CPS Energy officials are asking to continue their existing energy efficiency programs for another year while they work to set up the next 10 years of efforts to get customers to reduce their usage.
At the municipally owned electric and gas utility’s January meeting Tuesday, CPS Energy’s board voted to extend over one year its existing Save For Tomorrow Energy Plan (STEP) by $70 million, an amount that would let them cut demand by 75 megawatts, they said. One megawatt can power around 200 homes on a hot summer day.
CPS Energy officials consider STEP one of their key accomplishments of the last decade. The decade-old program set out to spend $849 million to reduce demand by 771 megawatts by 2020. CPS Energy met the goal in August, ahead of schedule and 15 percent under budget at around $723 million.
“We’ve accomplished that with more energy savings with fewer dollars than expected,” said Rick Luna, CPS Energy’s interim director of product and technology innovation. “Which means that we got a higher return on our investment per dollar spent on the program.”

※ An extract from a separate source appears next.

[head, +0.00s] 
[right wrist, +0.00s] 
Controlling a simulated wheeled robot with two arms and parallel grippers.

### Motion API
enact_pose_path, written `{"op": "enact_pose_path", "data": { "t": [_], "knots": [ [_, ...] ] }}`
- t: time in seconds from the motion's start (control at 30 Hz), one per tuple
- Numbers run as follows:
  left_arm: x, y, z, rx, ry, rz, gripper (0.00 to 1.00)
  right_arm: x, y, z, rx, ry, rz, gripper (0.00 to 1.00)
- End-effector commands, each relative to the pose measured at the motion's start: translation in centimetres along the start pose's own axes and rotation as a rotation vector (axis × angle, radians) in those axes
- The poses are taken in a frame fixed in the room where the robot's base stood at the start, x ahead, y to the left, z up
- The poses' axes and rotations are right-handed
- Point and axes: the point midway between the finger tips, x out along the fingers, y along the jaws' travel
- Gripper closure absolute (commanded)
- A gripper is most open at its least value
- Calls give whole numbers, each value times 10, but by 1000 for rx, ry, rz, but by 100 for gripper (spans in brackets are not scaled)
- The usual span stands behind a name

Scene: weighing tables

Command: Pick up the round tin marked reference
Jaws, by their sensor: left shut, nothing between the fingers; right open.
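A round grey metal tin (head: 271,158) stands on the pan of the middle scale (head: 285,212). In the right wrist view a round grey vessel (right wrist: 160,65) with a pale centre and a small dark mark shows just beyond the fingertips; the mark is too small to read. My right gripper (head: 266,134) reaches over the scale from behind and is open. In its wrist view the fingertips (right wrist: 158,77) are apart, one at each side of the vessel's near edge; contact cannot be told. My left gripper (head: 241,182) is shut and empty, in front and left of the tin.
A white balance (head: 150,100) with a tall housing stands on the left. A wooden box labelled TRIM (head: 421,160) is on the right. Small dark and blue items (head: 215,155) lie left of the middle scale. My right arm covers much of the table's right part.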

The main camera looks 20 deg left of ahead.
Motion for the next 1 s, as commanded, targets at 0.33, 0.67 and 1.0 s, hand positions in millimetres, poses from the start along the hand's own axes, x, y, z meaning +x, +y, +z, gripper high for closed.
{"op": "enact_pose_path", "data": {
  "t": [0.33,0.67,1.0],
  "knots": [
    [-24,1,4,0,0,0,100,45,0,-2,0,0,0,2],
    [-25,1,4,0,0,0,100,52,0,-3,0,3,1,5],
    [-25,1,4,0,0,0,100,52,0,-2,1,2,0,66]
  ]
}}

STEP efforts cost residential customers $3 to $5 per month, depending on the year. If approved by City Council, the one-year extension would make up $3.43 per month of an average residential user’s bill.
At the meeting, CPS Energy President and CEO Paula Gold-Williams called energy efficiency a “fifth fuel,” along with natural gas, nuclear, coal, and renewables, in helping the utility meet their customers’ demand.
In the utility’s 2019 fiscal year alone, STEP cut demand by 1.4 million megawatt-hours, enough power to run 104,000 homes, according to a November analysis by consultant ICF. Over the program’s entire life, it’s saved 6.3 million megawatt-hours.
That’s equated to keeping 3.3 million tons of carbon dioxide out of the atmosphere, according to ICF. That’s equivalent to the carbon dioxide captured by 3.6 million acres of American forest, the ICF report states.
Extending the program another year will allow CPS Energy to continue offering solar incentives, rebates for energy efficient appliances, payments for large customers able to reduce their usage at crucial times, and other energy-reducing initiatives.
Over the next 10 years, CPS Energy executives say extending STEP by another $700 million could allow them to further reduce demand by 600 megawatts.
The CPS Energy board voted unanimously to approve the one-year extension, even gaining the vote of trustee Ed Kelley, who represents the utility’s northwest quadrant and who described himself as “not a fan of STEP.”
“We’ve already thrown away $700 million, so throwing away another $70 million doesn’t make that much of a difference,” Kelley told fellow board members. “But to go to a billion and a half with this kind of ridiculousness? I want to see some kind of analysis from people other than the people who have a vested interest in this.”
Kelley, who routinely urges CPS Energy officials to focus on generating cash flow through power sales from its fossil fuel plants, has said that CPS Energy can’t continue to remain financially healthy while investing heavily to reduce its customers’ use. Kelley has also criticized San Antonio’s Climate Action and Adaptation Plan, which calls for CPS Energy to abandon fossil fuels over the coming decades.
“I want to hear the whole story, not just half,” Kelley told CPS Energy staff at Tuesday’s meeting. “Not just the environmentalists’ side, not just the do-gooder side. I want to hear the whole damn story, OK? So let’s go ahead and make sure we get that type of analysis, too before you ask me to vote on $700 million for throwing away to this genie in a bottle that they laid out 10 years ago.”
Trustee Janie Gonzalez said she agrees with Kelley in wanting a full analysis of the program. But Gonzalez also called the continuation of STEP “an opportunity to challenge CPS to see what other ways we can generate income, but not always at the expense of the environment.”
City Council would need to approve the additional year of STEP, as well any continuation of the program. Council could vote on the one-year extension as soon as the end of the month, CPS Energy officials said.